Thank you for review, Kirill!


On 04/07/2017 07:28 AM, Kirill Tkhai wrote:
> Everything looks good for me except two moments. Please see comments below.
>
> On 07.04.2017 06:35, Maxim Patlasov wrote:
>> The patch re-works fi->writepages replacing list with rb-tree.

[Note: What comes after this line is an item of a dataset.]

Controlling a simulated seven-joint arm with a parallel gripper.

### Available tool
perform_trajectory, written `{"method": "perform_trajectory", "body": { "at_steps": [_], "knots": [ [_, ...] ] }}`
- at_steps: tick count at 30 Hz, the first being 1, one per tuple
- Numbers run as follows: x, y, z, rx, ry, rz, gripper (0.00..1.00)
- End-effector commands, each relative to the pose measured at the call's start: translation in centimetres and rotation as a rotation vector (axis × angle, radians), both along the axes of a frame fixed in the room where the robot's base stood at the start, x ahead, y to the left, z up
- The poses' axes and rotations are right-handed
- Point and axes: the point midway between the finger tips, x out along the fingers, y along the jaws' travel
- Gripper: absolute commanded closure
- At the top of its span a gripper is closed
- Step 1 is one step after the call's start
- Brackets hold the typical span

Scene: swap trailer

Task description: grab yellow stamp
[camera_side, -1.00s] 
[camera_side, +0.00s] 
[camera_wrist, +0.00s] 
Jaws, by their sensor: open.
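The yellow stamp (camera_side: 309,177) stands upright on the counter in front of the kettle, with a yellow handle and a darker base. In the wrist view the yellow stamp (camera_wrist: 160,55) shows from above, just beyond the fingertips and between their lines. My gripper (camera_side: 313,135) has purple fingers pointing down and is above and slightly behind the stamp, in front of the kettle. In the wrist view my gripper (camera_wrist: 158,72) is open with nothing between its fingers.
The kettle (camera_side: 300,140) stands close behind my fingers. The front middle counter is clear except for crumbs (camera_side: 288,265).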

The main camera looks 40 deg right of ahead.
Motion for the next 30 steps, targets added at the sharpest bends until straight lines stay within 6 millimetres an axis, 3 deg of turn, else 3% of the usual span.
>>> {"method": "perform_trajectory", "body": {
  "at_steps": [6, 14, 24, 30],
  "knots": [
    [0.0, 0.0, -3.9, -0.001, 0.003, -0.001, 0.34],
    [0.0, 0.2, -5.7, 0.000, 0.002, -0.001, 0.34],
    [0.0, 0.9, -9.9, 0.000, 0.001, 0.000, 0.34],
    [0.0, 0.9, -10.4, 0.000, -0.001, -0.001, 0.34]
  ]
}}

>> This improves performance because kernel fuse iterates through
>> fi->writepages for each writeback page and typical number of
>> entries is about 800 (for 100MB of fuse writeback).
>>
>> Before patch:
>>
>> # dd if=/dev/zero of=/pcs2860/fil bs=1M count=10240
>> 10240+0 records in
>> 10240+0 records out
>> 10737418240 bytes (11 GB) copied, 41.3473 s, 260 MB/s
>>
>> # vmstat 10
>>   2  1      0 57445400  40416 6323676    0    0    33 374743 8633 19210  1  8 88  3  0
>>
>> # perf top
>>    29.86%  [kernel]               [k] _raw_spin_lock
>>    26.62%  [fuse]                 [k] fuse_page_is_writeback
>>
>> After patch:
>>
>> # dd if=/dev/zero of=/pcs2860/fil bs=1M count=10240
>> 10240+0 records in
>> 10240+0 records out
>> 10737418240 bytes (11 GB) copied, 21.4954 s, 500 MB/s
>>
>> # vmstat 10
>>   2  9      0 53676040  31744 10265984    0    0    64 854790 10956 48387  1  6 88  6  0
>>
>> # perf top
>>    23.55%  [kernel]             [k] copy_user_enhanced_fast_string
>>     9.87%  [kernel]             [k] __memcpy
>>     3.10%  [kernel]             [k] _raw_spin_lock
>>
>> https://jira.sw.ru/browse/PSBM-59254
>>
>> Signed-off-by: Maxim Patlasov <mpatlasov@virtuozzo.com>
>> ---
>>   fs/fuse/file.c   |   83 ++++++++++++++++++++++++++++++++++++++++++++++--------
>>   fs/fuse/fuse_i.h |    4 +--
>>   fs/fuse/inode.c  |    2 +
>>   3 files changed, 73 insertions(+), 16 deletions(-)
>>
>> diff --git a/fs/fuse/file.c b/fs/fuse/file.c
>> index 41ed6f0..eab5030 100644
>> --- a/fs/fuse/file.c
>> +++ b/fs/fuse/file.c
>> @@ -435,7 +435,7 @@ static int fuse_release(struct inode *inode, struct file *file)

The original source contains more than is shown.